小栗旬、ダメ男役を演じて「嫌いにならないで」『人間失格 太宰治と3人の女たち』ジャパンプレミアレポート

天才作家・太宰治による日本文学史上最高の傑作の誕生秘話を、主演に小栗旬を迎え、蜷川実花監督が映画化する『人間失格 太宰治と3人の女たち』が、9月13日より公開される。このほど、7月25日に丸の内ピカデリー1にてジャパンプレミアが開催され、キャストの小栗旬、沢尻エリカ、二階堂ふみ、成田凌、蜷川実花監督が登壇した。

ベストセラー作品を連発した作家・太宰の遺作の誕生秘話を、太宰自身と彼を愛した3人の女性たちの目線から、事実をもとにしたフィクションとして、初めて映画化した本作。天才作家・太宰治は、身重の妻・美知子と二人の子どもがいながら、恋の噂が絶えず、さらには自殺未遂を繰り返すという破天荒な生活を送っている。弟子でもある作家志望の静子と、未亡人の富栄という二人の愛人に子どもが欲しいと言われる日々の中で、ついに自分にしか書けない「人間に失格した男」の物語に取りかかるのだが…。

天才作家、太宰治を演じた小栗は、本作のオファーを受けて「脚本を読んだら、大変そうだなと」思い、出演を躊躇したそうだが、「これをやらなかった役者としてどうなんだろう?と思うぐらい素晴らしい脚本」だったそうで、結果「参加できて良かったです」と正直な気持ちを明かした。太宰役を演じて「楽しい半分、しんどい半分」だったそうだが「沢尻さんとは、とても素敵なラブストーリーを、ふみちゃんとはドロドロ、(成田演じる)佐倉くんにはだいたい文句を言っている。みんなと、とても楽しい時間を過ごせた」と笑顔で撮影を振り返った。

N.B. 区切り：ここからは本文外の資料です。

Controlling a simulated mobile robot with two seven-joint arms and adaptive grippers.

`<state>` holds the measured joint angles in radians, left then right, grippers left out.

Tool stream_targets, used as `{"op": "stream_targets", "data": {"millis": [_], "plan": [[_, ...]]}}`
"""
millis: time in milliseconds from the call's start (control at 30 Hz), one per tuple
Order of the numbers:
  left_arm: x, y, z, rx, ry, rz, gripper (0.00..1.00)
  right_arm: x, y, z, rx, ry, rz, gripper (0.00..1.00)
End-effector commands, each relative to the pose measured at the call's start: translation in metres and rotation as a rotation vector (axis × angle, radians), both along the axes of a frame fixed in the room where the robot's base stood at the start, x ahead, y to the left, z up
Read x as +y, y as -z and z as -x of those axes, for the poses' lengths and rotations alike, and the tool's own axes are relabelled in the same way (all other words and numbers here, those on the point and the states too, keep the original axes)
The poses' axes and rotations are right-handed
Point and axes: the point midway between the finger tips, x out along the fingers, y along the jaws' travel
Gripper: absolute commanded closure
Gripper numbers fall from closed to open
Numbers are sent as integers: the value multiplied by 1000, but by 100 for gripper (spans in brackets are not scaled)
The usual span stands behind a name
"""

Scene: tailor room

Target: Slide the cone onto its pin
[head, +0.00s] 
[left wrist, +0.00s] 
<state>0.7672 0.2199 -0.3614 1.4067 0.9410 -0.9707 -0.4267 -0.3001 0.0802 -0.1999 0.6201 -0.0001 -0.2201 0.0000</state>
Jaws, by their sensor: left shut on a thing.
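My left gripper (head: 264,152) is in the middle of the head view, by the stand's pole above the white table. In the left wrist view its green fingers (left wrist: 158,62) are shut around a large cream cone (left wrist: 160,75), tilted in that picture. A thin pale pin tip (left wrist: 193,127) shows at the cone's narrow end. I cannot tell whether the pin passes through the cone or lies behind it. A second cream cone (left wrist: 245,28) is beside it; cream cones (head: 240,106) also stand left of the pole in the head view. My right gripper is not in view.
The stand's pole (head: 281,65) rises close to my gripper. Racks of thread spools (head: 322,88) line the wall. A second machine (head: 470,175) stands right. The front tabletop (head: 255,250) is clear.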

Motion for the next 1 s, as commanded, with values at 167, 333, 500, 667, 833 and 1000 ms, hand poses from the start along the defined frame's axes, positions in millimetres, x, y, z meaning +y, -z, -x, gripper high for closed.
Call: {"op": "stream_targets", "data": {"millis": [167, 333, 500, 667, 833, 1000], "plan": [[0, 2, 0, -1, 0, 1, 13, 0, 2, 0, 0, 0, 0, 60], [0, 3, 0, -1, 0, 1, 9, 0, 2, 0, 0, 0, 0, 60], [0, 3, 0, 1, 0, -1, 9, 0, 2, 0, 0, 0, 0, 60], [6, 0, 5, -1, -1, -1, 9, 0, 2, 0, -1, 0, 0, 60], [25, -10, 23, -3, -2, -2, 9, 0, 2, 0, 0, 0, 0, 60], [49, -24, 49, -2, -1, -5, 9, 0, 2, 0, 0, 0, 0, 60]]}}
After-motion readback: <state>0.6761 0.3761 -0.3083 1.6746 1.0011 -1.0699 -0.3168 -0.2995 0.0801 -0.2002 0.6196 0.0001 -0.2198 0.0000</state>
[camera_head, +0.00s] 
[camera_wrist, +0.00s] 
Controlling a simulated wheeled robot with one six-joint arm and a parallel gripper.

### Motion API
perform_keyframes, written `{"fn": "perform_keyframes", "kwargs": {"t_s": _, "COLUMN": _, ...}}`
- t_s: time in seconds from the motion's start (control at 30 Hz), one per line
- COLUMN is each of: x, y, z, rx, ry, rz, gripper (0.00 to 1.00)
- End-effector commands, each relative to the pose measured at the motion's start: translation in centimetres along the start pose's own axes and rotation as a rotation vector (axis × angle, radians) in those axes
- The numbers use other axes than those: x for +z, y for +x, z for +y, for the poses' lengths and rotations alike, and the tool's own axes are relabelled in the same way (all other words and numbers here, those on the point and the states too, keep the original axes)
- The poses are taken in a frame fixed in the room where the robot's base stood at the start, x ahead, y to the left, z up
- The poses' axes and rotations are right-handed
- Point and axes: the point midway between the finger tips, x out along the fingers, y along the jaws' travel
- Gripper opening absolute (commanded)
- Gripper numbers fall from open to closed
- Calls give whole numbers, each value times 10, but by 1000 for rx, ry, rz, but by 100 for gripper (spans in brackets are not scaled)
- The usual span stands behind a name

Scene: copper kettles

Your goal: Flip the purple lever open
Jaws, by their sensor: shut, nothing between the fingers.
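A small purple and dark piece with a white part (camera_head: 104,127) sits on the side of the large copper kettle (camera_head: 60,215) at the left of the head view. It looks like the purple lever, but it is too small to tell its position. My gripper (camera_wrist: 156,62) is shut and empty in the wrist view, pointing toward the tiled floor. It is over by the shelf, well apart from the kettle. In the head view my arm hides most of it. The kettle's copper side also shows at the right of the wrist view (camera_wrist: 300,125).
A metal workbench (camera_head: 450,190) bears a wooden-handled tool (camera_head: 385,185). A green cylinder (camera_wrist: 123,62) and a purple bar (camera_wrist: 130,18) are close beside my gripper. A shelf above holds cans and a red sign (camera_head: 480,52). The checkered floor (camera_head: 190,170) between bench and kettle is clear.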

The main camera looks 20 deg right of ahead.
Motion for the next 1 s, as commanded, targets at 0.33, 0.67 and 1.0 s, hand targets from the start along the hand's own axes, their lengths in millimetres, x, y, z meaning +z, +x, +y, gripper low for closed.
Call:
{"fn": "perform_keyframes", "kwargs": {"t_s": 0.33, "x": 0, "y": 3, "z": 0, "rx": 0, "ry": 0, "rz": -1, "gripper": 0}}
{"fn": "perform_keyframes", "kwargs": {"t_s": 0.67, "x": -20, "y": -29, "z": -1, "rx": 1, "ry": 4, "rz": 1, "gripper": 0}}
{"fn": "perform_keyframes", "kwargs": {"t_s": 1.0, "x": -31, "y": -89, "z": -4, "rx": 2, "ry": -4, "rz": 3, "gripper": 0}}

作家志望で太宰の愛人、静子を演じた沢尻は「本当に楽しかった」そうだが、オファーを受けたときは「どんな難役が来るのかと」おびえていたことを告白。しかし「ぜんぜんそんな要素が一切なく。恋をして終始ハッピー!みたいな。辛いよりも恋してる方が勝っていたので」とにかく撮影を楽しめたという。

太宰の愛人で最後の女となる未亡人の富栄を演じた二階堂。自身の役について「ジメジメしていた」と述べ、「小栗さんが圧倒的で、現場に現われただけで空気が変わるような存在感」だったそうで、「そこに身を委ねながら、実花さんにご指導いただきながら現場を生きていた」と回想した。

『人間失格』の執筆を依頼する編集者・佐倉潤一役の成田は、自身の役について「太宰を大尊敬して、大軽蔑していた人」だと難役を説明したが、「小栗さんが目の前に立ったら、飛び込むだけなんで、ある種に気楽に演じることができた」と話した。

「死ぬほどの恋をするなら、どのキャラと恋がしたい?」という質問に、小栗は「本当に申し訳ないけど(二階堂演じる)富栄さんは、ちょっときつい…」と本音をポロリ。しばし考えて「やっぱり美知子さんですかね?」と宮沢りえが演じた身重の妻の名前をあげ、最後に「(映画を観ても)嫌いにならなでください(笑)」と冗談交じりに笑ってイベントを締めくくっていた。

『人間失格 太宰治と3人の女たち』
9月13日(金) 全国ロードショー
監督:蜷川実花
脚本:早船歌江子
音楽:三宅純
主題歌:東京スカパラダイスオーケストラ「カナリア鳴く空 feat.チバユウスケ」(cutting edge/JUSTA RECORD)
出演:小栗旬 宮沢りえ 沢尻エリカ 二階堂ふみ 成田凌 千葉雄大 瀬戸康史 高良健吾 藤原竜也
配給:松竹 アスミック・エース

【ストーリー】 天才作家、太宰治(小栗旬)。身重の妻・美知子(宮沢りえ)と二人の子どもがいながら恋の噂が絶えず、自殺未遂を繰り返す。その破天荒な生き方で文壇から疎まれているが、ベストセラーを連発して時のスターとなっていた。太宰は、作家志望の静子(沢尻エリカ)の文才に惚れこんで激しく愛し合い、同時に未亡人の富栄(二階堂ふみ)にも救いを求めていく。二人の愛人に子どもがほしいと言われるイカれた日々の中で、それでも夫の才能を信じる美知子に叱咤され、遂に自分にしか書けない「人間に失格した男」の物語に取りかかるのだが…。